Tomaso Montanari dice che questo governo è composto da fascisti camuffati. È’ d’accordo?

«No. Per me sono dei berlusconiani anche un po’ sfigati. Almeno Berlusconi due o tre di un certo livello li aveva tirati fuori. Ai tempi c’era Tremonti, ora quella mozzarella di Giorgetti. Se sono fascisti vorrei capire come possono essere così filoamericani, filoisraeliani, antisociali e anticapitalisti. Le dico una cosa».

L’ascolto.

«L’altro giorno ho letto sui giornali che questo è il primo Festival di Sanremo dell’era sovranista. Ma che fesserie dicono? Siamo appiccicati agli americani. Dato che non capiscono la realtà, cercano di scomunicarla con paroloni astratti: populismo, fascismo».

Allora parliamo del suo giornale. È il direttore del Fatto da 10 anni: sono tanti. Durerà come Scalfari?

«Sa, io non ho mai pensato di fare il direttore. Quando abbiamo fondato il Fatto insieme a Padellaro e pochi altri amici, io avevo un contratto co.co.pro. Volevo solamente scrivere».

E poi cosa è successo?

«Sono stato costretto da Padellaro perché lui non voleva più fare il direttore. Ho provato ad allontanare in tutti i modi questo amaro calice, ma alla fine ho dovuto accettare. E imparare un mestiere che non sapevo fare».

Le piace il suo lavoro?

«Mi diverto. E fino a quando mi diverto, continuo. Credo che scrivere sia l'unica cosa che so fare bene. Poi, certo, anche il teatro mi piace. Lo trovo utile per un giornalista».

Come l’aiuta?

«A teatro puoi annusare il clima politico e quali sono i temi che interessano di più. E questo aiuta chi deve fare un giornale. Fino ad ora ci siamo salvati dalla crisi dell’editoria perché probabilmente il nostro è un giornale fatto più per i lettori, mentre gli altri sono fatti da giornalisti per altri giornalisti».

I risultati sul palco le danno ragione: “I migliori danni della nostra vita” è andato ovunque sold out. Anche domenica al Teatro Massimo di Pescara.

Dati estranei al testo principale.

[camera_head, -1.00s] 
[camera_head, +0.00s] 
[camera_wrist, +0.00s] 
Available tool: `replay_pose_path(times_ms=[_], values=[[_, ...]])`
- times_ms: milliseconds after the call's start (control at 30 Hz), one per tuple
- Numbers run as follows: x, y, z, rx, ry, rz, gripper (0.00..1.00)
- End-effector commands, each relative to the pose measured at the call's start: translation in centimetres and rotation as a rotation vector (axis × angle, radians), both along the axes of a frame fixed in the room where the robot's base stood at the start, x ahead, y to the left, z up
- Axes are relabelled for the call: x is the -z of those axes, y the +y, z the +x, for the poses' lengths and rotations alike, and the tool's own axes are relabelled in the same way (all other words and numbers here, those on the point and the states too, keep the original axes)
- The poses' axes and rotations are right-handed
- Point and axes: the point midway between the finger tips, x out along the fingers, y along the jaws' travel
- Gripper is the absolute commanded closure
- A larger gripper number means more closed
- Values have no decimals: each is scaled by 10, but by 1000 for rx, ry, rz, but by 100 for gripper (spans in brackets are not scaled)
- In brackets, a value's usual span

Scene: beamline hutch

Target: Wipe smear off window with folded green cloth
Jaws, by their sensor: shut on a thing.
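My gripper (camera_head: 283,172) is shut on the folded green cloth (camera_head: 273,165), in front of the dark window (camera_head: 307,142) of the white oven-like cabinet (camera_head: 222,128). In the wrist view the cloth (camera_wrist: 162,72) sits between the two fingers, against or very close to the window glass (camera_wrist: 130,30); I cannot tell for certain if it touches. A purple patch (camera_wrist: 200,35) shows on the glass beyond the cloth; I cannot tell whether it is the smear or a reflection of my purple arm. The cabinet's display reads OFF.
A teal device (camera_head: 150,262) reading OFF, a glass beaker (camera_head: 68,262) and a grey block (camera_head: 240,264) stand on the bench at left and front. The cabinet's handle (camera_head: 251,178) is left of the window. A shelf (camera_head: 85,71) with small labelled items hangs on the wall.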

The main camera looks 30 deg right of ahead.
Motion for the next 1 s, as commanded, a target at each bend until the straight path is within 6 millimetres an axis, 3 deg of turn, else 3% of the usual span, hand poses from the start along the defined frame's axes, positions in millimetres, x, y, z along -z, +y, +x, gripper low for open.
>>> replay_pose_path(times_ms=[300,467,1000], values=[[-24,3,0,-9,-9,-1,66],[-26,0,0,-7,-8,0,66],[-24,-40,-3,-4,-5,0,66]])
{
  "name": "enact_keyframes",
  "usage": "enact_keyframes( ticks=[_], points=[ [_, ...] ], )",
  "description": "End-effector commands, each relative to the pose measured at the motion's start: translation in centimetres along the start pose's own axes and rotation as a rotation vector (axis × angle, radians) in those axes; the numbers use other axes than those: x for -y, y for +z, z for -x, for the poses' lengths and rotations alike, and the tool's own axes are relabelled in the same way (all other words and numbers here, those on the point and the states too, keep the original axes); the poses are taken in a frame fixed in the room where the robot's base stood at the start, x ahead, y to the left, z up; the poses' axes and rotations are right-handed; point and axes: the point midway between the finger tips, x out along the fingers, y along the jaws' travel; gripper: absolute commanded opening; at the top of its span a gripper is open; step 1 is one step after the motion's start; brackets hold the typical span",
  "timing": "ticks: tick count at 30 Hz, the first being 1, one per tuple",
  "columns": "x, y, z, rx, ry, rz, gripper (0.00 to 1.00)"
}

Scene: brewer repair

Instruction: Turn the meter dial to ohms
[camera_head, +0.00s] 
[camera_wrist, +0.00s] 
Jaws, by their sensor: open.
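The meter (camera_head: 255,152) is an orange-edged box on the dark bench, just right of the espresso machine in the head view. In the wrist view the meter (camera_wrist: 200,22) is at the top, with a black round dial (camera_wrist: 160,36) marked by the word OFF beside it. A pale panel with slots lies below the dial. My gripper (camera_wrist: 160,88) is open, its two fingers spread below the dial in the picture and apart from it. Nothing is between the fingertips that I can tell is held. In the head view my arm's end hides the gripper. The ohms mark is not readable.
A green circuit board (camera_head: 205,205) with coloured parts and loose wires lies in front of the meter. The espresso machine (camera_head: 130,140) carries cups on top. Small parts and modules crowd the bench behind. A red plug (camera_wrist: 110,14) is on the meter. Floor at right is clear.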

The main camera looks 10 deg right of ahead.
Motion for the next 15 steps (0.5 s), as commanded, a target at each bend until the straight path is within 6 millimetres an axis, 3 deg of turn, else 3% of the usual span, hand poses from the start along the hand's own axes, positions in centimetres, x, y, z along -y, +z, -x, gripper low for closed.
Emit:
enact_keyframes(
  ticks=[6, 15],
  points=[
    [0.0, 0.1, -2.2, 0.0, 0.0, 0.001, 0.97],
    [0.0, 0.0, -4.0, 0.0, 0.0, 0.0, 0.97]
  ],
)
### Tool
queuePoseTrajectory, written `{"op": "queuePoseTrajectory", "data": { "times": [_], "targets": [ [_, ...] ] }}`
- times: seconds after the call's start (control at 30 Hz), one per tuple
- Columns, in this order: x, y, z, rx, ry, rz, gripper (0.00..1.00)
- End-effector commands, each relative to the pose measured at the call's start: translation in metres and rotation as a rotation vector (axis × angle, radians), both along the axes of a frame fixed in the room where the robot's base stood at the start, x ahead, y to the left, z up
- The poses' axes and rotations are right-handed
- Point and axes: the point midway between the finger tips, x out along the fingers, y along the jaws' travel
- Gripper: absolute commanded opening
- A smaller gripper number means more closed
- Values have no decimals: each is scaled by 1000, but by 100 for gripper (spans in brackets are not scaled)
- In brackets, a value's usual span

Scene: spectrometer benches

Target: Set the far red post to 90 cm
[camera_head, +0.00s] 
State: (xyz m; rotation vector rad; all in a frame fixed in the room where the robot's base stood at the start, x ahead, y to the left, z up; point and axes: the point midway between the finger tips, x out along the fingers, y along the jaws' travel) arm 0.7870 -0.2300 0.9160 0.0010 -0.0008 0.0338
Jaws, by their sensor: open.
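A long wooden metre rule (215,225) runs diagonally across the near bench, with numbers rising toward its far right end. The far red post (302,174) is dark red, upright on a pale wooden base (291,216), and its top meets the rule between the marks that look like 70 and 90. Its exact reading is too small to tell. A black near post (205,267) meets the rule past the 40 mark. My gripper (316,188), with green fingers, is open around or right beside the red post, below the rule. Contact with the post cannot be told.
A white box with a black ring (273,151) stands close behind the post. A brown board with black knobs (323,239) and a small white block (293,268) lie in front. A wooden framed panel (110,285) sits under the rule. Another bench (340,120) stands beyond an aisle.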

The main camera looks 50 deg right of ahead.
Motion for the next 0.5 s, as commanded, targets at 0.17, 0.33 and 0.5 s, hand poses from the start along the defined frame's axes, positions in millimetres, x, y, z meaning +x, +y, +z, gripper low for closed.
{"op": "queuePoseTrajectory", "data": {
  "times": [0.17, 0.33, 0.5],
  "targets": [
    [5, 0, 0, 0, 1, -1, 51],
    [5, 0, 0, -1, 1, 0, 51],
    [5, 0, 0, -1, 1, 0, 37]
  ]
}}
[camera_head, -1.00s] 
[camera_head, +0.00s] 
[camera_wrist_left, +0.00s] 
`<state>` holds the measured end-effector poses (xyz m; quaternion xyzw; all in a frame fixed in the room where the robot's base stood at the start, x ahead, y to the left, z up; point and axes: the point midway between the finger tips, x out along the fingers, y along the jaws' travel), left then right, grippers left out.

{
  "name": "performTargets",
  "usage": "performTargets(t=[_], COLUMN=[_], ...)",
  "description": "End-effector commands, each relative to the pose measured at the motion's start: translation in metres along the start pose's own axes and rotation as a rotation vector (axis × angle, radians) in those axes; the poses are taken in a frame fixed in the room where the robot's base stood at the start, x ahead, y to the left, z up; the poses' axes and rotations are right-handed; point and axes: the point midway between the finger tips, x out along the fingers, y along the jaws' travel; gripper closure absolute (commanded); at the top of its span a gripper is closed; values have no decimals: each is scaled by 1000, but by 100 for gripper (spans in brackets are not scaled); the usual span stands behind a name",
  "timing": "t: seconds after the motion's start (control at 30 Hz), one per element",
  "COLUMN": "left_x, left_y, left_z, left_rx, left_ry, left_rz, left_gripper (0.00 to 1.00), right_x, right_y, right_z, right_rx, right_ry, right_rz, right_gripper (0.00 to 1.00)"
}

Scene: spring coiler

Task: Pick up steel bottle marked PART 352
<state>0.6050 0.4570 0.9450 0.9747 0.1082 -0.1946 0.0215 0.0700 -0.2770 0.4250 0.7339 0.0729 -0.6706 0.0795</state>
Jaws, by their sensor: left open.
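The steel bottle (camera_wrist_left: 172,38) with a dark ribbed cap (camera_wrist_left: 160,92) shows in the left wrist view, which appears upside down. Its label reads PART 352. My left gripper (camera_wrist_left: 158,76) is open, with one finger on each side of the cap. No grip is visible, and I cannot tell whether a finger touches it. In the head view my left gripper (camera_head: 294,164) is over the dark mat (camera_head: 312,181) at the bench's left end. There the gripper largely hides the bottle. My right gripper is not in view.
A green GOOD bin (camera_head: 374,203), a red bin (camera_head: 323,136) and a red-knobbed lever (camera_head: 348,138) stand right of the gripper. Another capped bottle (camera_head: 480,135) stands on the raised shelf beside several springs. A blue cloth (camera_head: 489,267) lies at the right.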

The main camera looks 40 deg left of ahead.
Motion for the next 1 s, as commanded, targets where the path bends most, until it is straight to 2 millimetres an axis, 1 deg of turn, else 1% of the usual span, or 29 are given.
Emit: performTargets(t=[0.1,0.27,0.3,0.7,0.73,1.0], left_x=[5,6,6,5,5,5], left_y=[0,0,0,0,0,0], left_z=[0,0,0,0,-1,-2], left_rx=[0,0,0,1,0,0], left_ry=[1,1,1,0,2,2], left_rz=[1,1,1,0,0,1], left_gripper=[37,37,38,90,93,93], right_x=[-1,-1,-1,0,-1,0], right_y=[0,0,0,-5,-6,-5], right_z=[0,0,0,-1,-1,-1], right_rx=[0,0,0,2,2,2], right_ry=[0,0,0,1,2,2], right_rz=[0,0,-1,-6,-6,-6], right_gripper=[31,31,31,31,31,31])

«C’è grande entusiasmo da parte del pubblico. E da un mesetto a questa parte il clima si è fatto ancora più caloroso».

E il pubblico abruzzese?

«Prima l’Abruzzo lo conoscevo poco. Tra presentazioni e recital, però, l’ho battuto in lungo e in largo. Ora qui ci torno sempre volentieri: gli spettatori sono particolarmente affettuosi con me».